Singolare, femminile ♀ #116: Tra sottoterra e cielo
Arriva in sala La chimera, ultimo lavoro di Alice Rohrwacher, tra le cineaste italiane più apprezzate anche nel circuito indipendente internazionale. E infatti a raccontarci il film ritroviamo la guest star da New York Clara Ramazzotti, che se n’è innamorata durante un festival nella Grande mela.

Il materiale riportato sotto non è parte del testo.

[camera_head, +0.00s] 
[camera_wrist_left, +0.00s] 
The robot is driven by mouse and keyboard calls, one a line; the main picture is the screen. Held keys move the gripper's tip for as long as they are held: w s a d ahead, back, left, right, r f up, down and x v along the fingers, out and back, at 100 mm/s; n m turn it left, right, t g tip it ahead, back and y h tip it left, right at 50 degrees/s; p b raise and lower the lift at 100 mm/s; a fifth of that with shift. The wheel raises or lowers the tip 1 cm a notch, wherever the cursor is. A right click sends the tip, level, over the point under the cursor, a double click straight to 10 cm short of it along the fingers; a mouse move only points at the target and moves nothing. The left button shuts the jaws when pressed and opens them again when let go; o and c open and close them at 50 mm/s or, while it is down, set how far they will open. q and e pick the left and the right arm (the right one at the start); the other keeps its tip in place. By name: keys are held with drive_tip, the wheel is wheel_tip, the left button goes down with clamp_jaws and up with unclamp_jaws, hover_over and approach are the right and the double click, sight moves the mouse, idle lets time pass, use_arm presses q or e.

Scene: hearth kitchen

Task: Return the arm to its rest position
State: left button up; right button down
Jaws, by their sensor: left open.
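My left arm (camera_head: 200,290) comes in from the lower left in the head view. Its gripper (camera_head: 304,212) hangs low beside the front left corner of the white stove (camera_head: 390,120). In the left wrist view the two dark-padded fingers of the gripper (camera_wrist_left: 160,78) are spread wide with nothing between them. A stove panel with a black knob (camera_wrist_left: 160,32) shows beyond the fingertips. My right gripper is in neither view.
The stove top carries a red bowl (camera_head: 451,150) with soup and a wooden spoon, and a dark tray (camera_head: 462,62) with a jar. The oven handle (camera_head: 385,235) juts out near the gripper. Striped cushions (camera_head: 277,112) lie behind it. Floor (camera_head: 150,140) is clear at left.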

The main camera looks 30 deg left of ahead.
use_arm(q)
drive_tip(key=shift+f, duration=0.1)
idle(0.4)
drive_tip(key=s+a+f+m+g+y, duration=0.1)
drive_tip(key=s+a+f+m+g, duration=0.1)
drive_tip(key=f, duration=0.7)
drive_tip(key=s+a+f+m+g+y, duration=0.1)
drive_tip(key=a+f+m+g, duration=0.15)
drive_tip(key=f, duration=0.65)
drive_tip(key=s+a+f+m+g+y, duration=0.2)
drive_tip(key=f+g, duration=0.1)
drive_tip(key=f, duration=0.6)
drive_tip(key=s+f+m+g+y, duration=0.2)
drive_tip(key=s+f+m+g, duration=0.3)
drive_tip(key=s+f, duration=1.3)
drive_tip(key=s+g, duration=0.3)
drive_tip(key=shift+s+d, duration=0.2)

Alice Rohrwacher è nata nel 1981 a Fiesole, in Toscana, e oltre ad avere diretto quelli che ritengo i migliori episodi della serie tv HBO/Rai L’amica geniale, tratta dall’omonima tetralogia di Elena Ferrante, è anche la regista di Corpo celeste (2011), Le meraviglie (2014), Lazzaro felice (2018) e La chimera (in uscita domani, 23 novembre 2023), oltre a documentari e corti come Le pupille (2023), nominato agli Oscar di quest’anno (la maggior parte delle sue opere è disponibile su MUBI, mentre Le pupille è su Disney+). Si è fatta le ossa come montatrice, un tipo di lavoro che permette cura del dettaglio e occhio per la ricomposizione. Tutti i film sono puzzle che vanno messi assieme pezzetto dopo pezzetto. Possono essere lineari, le loro linee temporali possono essere completamente mescolate, o navigare nella fantasia senza aver bisogno di seguire un filo logico. Il montatore cinematografico compone il film, mettendo in successione le sequenze filmate, legandole fra loro e dando ritmo. Alice Rohrwacher usa sicuramente questo talento e l’esperienza pregressa per far ondeggiare il pubblico tra un’atmosfera e l’altra, tra un personaggio e l’altro, in modo che non possiamo perderci anche quando siamo al buio. E certamente sa come si scrivono dei personaggi, non solo quelli femminili, che pare comprendere nel profondo, ma anche quelli maschili, a cui sembra affidare un po’ di libertà. Gli uomini e le donne di La chimera sembrano andare per conto proprio.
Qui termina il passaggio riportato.